Sophia Vari’s Geometric Sculptures Hold the Weight of Greek History
In “Le Désir de la Forme,” Vari demonstrates a dynamic play with space and geometry, in works made up of intertwined, colliding shapes. As the viewer circles the plinths, the surfaces of these alien forms seem to open and close, alternately hiding and revealing visual aspects. An ability to give her pieces a weighty, three-dimensional presence is an element that carries across Vari’s output, forcing the viewer to think about the sculptures in relation to their surroundings.
These works have a visceral tactility. The marbles in the front of the gallery are carved from blocks imported from Paphos, Cyprus, which are striking due to the stones’ absence of veins as well as their deep, almost historical presence. In contrast, the bronzes at the far end of the exhibition are futuristic and opulent, reflecting the viewer and the space in their polished surfaces. While an initial examination of each work may not shed light on its source of inspiration, a keen observer will begin to see narratives inspired by history and the artist’s own experiences: a playful seal tossing a ball in Circus Act 2 (2008) or the Greek mythology present in Minotaure II (2011).

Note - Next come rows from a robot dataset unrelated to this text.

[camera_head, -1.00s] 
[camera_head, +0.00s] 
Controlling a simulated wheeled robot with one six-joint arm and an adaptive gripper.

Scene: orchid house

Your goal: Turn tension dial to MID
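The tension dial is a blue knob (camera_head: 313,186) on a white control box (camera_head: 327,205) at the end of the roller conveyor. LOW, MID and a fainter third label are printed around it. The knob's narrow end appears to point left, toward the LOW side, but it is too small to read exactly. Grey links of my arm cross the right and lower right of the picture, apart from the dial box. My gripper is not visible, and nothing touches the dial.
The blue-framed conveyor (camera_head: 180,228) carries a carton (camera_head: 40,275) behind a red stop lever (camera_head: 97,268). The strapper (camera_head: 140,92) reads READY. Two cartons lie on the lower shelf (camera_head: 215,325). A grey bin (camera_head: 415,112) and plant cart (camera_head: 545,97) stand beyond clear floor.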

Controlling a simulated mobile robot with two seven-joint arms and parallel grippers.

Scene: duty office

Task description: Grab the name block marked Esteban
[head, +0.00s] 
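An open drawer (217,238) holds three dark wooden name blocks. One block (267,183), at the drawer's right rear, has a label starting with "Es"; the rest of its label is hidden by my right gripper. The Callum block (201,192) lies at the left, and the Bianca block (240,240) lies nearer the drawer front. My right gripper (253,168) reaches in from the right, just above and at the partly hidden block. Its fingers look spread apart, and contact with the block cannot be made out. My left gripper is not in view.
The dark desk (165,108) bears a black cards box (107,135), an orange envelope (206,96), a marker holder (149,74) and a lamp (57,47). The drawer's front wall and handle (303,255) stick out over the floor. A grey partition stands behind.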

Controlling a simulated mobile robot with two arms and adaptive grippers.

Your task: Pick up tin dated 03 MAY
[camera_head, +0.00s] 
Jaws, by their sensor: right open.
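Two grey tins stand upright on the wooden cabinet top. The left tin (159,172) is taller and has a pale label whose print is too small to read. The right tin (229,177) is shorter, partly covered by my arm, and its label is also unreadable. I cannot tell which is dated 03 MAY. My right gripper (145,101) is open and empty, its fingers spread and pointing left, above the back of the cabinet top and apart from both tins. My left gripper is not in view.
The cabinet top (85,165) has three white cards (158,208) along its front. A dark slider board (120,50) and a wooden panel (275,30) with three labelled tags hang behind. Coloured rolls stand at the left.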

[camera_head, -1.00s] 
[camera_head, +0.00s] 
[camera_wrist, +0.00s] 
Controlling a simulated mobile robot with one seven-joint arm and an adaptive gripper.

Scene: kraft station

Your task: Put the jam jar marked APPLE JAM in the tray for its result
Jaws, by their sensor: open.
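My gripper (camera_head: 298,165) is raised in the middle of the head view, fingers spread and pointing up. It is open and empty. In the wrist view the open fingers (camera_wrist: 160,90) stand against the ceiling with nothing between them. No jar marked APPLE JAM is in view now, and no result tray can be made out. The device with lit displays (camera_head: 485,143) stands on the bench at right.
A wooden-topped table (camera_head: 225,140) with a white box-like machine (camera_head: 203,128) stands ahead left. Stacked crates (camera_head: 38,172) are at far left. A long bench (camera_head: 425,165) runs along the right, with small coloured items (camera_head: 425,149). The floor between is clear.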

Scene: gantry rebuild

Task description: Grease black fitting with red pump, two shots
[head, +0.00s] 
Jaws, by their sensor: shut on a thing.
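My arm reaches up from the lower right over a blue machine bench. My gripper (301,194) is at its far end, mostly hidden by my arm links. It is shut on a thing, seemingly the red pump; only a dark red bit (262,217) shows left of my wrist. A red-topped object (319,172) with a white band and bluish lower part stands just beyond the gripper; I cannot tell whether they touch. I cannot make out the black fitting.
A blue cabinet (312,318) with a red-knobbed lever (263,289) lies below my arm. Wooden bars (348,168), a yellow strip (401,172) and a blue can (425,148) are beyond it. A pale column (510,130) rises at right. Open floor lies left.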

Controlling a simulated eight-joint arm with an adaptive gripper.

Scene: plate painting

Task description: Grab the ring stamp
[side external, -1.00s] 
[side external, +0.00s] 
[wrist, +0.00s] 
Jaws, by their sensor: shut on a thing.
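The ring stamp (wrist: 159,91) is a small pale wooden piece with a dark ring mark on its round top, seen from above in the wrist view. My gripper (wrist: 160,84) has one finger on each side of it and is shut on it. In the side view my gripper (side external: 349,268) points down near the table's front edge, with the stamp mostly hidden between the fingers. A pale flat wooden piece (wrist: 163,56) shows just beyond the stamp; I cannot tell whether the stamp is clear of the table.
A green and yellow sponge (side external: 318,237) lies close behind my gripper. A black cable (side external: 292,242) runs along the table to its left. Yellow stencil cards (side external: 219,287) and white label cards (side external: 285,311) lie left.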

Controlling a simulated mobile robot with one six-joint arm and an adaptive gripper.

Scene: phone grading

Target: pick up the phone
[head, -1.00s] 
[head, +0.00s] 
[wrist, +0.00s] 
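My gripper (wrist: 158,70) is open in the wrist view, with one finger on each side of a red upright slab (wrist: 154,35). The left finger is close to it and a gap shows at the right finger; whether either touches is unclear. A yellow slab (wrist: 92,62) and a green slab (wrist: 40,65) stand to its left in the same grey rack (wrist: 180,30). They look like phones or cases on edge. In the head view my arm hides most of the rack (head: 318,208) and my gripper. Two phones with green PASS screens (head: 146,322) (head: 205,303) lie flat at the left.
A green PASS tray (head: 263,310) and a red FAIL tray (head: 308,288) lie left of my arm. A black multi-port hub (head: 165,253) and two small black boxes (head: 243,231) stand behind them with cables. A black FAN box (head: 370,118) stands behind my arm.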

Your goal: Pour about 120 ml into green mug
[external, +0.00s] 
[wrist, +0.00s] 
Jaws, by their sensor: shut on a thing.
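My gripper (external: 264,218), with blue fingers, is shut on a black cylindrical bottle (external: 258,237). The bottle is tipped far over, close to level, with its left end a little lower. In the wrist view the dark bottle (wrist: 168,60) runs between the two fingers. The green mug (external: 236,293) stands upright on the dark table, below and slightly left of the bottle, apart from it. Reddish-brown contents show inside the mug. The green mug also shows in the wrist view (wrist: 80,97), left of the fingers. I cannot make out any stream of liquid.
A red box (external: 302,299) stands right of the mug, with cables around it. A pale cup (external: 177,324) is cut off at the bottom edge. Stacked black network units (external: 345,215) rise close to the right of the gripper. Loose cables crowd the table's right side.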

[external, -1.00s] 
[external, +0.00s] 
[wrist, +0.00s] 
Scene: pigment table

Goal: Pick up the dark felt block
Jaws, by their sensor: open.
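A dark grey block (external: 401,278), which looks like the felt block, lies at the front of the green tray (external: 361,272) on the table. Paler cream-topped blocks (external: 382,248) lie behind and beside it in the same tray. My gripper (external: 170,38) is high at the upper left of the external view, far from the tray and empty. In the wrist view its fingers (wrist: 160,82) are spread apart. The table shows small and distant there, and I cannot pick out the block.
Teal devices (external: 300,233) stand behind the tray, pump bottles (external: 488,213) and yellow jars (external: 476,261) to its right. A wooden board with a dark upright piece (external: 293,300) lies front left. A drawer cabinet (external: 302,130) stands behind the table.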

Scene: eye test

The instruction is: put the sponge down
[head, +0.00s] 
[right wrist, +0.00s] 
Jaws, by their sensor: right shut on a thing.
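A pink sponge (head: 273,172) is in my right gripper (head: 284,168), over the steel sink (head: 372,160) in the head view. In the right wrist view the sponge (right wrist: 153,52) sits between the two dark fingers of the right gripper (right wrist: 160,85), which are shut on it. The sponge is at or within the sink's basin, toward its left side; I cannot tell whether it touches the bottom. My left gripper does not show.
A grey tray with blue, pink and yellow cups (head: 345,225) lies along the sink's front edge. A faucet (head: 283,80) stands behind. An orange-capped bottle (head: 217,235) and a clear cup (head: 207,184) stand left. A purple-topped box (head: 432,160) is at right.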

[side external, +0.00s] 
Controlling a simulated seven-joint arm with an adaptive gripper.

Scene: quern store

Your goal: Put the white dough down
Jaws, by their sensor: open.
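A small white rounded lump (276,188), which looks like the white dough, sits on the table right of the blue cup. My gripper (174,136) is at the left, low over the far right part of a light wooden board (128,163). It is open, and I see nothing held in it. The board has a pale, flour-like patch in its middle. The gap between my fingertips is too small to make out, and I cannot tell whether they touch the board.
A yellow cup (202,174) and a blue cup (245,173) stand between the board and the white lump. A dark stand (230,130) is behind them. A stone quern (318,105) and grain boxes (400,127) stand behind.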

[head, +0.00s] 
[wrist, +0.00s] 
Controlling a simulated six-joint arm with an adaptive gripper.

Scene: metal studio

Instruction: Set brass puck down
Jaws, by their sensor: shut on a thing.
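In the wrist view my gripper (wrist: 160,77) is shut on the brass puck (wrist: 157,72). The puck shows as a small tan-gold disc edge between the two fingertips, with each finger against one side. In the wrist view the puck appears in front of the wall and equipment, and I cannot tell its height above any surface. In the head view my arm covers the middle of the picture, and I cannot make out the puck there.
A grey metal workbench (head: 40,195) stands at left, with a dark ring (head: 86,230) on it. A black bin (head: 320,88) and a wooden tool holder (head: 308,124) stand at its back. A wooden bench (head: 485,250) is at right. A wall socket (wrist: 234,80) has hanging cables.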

As is characteristic of Vari’s work, these sculptures demonstrate the artist’s clear awareness of balance: her pieces teeter between between hard and soft, energetic and slow, loose and specific, classical and contemporary. In offering a more intimate scale than her site-specific installations, “Le Desir de la Forme” clearly demonstrates a place in Vari’s career where she is a master of her own visual language and the power of suggestion.